There are many reasons why we call those even and odd functions. One is that the taylor series of an even function only includes even powers whereas the Taylor series of an odd function only includes odd power.
But to recognize when and what type of symmetry there is, the most useful property is that they are called even/odd because they often act similar to even/odd numbers:
- The sum of two even functions is even, and any constant multiple of an even function is even.
- The sum of two odd functions is odd, and any constant multiple of an odd function is odd.
- The difference between two odd functions is odd.
- The difference between two even functions is even.

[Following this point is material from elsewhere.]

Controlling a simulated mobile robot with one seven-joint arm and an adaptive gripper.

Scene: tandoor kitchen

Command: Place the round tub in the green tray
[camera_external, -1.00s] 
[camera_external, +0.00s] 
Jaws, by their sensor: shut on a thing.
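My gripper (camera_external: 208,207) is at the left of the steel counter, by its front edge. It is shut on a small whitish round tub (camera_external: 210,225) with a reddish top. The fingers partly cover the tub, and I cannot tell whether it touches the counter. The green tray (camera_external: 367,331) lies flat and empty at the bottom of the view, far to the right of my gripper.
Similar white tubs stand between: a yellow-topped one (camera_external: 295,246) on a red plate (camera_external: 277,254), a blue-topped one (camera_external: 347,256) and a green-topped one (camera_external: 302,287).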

- The product of two even functions is an even function.
- The product of two odd functions is an even function.
- The product of an even function and an odd function is an odd function.
- The quotient of two even functions is an even function.
- The quotient of two odd functions is an even function.
- The quotient of an even function and an odd function is an odd function.
With that in mind, you need to have a couple basic even/odd functions in your sleeve.
$x^n$ is even for $n$ even and odd for $n$ odd (even for negative integers). the function $\cos$ is even while $\sin$ is odd. What would $\tan$ be? The absolute value $|x|$ is even.
When looking at some functions $f(x)=g(x)/h(x)$, use the above properties to determine the "parity" of $g(x)$ and $h(x)$ and then check their quotient.
Note however that some functions are neither even nor odd, for example $x^3-x+1$.